- **STATED EXERCISE**: Find the lines with the string "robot" and return them.

- **RECORDS PROVIDED**:

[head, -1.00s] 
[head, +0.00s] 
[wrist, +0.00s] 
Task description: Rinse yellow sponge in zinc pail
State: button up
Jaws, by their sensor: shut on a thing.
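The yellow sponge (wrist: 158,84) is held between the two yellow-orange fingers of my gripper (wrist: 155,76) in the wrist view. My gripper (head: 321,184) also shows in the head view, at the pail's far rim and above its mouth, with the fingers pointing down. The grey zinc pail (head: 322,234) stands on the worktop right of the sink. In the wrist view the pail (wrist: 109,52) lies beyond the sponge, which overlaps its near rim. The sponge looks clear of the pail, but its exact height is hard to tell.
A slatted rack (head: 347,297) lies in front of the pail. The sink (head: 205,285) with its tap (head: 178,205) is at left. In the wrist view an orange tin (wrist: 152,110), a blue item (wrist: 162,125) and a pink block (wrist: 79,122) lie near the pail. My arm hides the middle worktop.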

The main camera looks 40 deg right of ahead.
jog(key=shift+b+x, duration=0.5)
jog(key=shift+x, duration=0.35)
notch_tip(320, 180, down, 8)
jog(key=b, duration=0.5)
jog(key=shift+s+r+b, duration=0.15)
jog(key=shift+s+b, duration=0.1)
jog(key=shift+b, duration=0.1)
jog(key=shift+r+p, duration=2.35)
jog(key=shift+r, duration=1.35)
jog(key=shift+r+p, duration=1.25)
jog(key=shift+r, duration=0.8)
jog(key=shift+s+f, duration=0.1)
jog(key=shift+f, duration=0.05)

---

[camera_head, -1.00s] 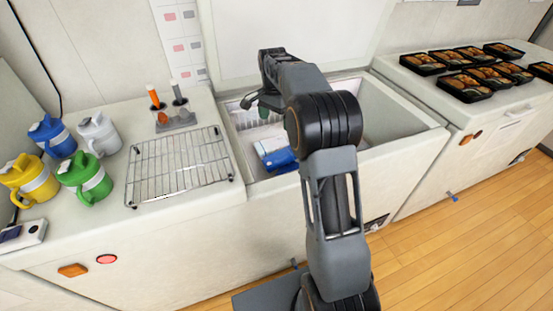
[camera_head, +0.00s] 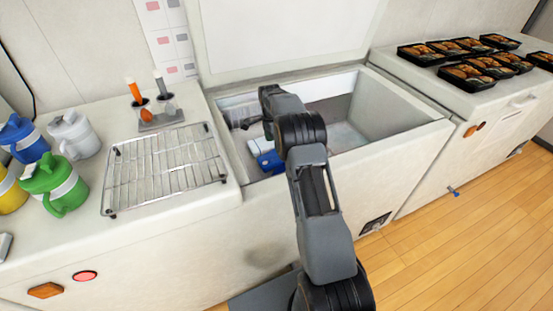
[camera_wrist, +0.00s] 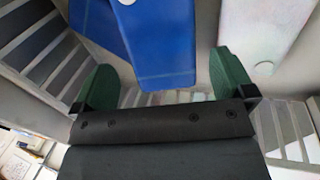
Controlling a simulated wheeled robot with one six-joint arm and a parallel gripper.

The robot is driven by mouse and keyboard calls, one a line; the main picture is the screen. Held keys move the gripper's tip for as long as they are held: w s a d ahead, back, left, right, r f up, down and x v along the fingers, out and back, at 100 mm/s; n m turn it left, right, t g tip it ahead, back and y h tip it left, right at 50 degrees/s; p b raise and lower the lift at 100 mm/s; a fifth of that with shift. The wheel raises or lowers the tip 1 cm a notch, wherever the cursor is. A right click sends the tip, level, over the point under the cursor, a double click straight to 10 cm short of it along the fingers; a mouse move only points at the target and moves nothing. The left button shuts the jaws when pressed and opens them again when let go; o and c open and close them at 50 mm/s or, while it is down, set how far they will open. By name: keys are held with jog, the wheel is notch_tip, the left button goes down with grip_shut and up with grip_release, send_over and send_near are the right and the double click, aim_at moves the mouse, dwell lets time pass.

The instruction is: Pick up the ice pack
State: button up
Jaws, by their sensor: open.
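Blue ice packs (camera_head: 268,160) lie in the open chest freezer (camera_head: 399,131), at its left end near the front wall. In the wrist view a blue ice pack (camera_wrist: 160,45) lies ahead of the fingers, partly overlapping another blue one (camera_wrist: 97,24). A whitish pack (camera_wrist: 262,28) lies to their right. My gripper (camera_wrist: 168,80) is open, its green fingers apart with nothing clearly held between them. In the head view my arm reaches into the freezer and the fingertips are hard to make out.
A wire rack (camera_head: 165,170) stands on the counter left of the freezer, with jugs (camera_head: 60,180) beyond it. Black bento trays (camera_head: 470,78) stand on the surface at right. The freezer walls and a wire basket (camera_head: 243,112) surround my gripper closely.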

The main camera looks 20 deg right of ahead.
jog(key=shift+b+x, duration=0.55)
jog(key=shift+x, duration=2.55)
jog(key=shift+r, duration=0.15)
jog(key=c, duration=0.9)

- **TASK SOLUTION**:
Controlling a simulated wheeled robot with one six-joint arm and a parallel gripper.
The robot is driven by mouse and keyboard calls, one a line; the main picture is the screen. Held keys move the gripper's tip for as long as they are held: w s a d ahead, back, left, right, r f up, down and x v along the fingers, out and back, at 100 mm/s; n m turn it left, right, t g tip it ahead, back and y h tip it left, right at 50 degrees/s; p b raise and lower the lift at 100 mm/s; a fifth of that with shift. The wheel raises or lowers the tip 1 cm a notch, wherever the cursor is. A right click sends the tip, level, over the point under the cursor, a double click straight to 10 cm short of it along the fingers; a mouse move only points at the target and moves nothing. The left button shuts the jaws when pressed and opens them again when let go; o and c open and close them at 50 mm/s or, while it is down, set how far they will open. By name: keys are held with jog, the wheel is notch_tip, the left button goes down with grip_shut and up with grip_release, send_over and send_near are the right and the double click, aim_at moves the mouse, dwell lets time pass.

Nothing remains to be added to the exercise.